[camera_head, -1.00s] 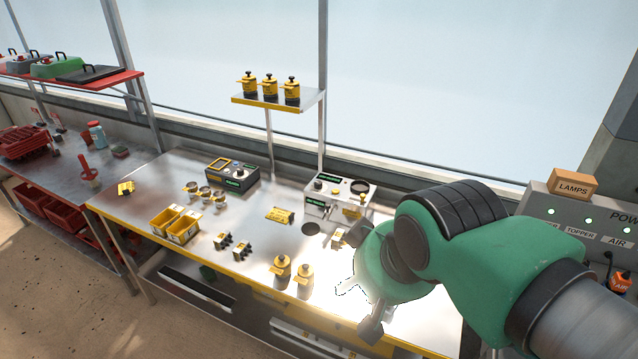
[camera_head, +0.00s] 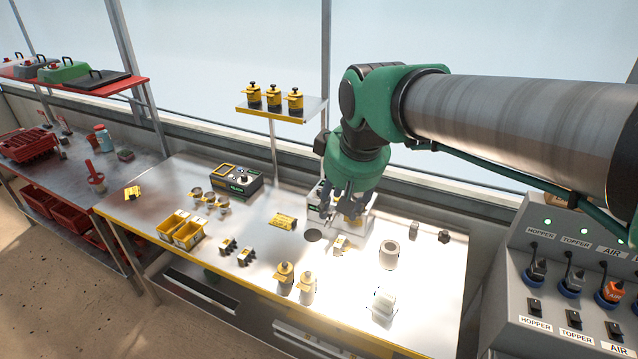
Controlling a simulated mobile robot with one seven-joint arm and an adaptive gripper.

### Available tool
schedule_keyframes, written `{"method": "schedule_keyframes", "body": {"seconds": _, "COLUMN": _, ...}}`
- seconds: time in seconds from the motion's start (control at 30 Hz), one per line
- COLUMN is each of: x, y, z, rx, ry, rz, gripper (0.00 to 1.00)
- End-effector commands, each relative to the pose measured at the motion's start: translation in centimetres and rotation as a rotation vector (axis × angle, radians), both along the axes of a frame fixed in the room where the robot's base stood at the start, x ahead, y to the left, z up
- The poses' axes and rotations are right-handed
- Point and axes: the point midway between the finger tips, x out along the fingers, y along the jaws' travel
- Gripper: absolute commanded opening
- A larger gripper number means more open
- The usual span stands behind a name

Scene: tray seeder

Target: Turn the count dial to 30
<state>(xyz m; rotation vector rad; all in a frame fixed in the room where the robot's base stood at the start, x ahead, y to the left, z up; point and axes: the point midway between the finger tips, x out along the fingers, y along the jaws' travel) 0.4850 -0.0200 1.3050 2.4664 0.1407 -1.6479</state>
= = = =
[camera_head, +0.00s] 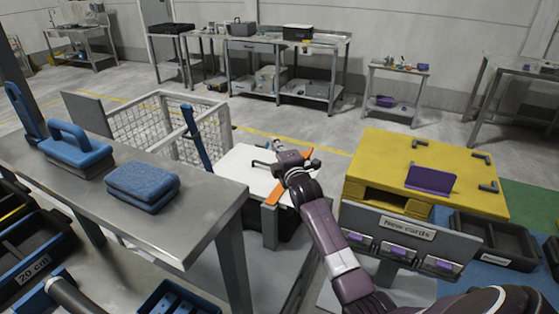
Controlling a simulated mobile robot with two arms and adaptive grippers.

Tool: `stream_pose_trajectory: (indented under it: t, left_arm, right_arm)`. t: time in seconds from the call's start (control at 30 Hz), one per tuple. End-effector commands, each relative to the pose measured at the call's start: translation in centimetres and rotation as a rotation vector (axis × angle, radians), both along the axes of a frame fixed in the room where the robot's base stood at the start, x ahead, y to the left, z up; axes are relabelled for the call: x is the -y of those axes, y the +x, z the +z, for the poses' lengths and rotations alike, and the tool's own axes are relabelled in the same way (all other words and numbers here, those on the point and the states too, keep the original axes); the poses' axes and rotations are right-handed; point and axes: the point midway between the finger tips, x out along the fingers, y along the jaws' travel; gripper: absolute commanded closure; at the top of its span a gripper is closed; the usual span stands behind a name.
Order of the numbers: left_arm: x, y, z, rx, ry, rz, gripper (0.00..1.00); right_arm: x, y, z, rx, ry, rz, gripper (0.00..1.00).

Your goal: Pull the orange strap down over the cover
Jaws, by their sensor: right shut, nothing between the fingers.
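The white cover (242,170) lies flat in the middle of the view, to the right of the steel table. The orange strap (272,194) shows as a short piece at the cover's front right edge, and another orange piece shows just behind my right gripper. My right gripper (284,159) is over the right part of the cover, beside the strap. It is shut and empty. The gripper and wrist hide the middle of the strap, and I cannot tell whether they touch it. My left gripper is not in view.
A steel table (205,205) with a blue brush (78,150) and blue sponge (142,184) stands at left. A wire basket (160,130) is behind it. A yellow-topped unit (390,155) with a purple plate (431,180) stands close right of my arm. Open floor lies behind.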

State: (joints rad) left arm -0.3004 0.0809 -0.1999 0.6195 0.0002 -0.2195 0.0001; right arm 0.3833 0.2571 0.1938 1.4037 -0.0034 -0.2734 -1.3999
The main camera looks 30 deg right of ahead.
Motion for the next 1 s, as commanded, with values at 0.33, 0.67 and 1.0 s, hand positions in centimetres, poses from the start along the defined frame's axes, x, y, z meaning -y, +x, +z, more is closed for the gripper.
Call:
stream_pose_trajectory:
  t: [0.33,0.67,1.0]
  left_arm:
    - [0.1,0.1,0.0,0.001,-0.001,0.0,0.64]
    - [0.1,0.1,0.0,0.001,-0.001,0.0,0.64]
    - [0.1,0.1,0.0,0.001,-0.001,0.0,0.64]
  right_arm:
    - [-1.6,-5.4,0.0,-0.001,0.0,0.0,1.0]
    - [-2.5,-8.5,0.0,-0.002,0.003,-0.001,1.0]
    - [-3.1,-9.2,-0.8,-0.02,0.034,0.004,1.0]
= = = =
Short exercise → Every line from the one containing "- Gripper: absolute commanded opening" through the one containing "<state>(xyz m; rotation" is to be given again exactly, both ends included, and no line outside that range.

Full output →
- Gripper: absolute commanded opening
- A larger gripper number means more open
- The usual span stands behind a name

Scene: tray seeder

Target: Turn the count dial to 30
<state>(xyz m; rotation vector rad; all in a frame fixed in the room where the robot's base stood at the start, x ahead, y to the left, z up; point and axes: the point midway between the finger tips, x out along the fingers, y along the jaws' travel) 0.4850 -0.0200 1.3050 2.4664 0.1407 -1.6479</state>

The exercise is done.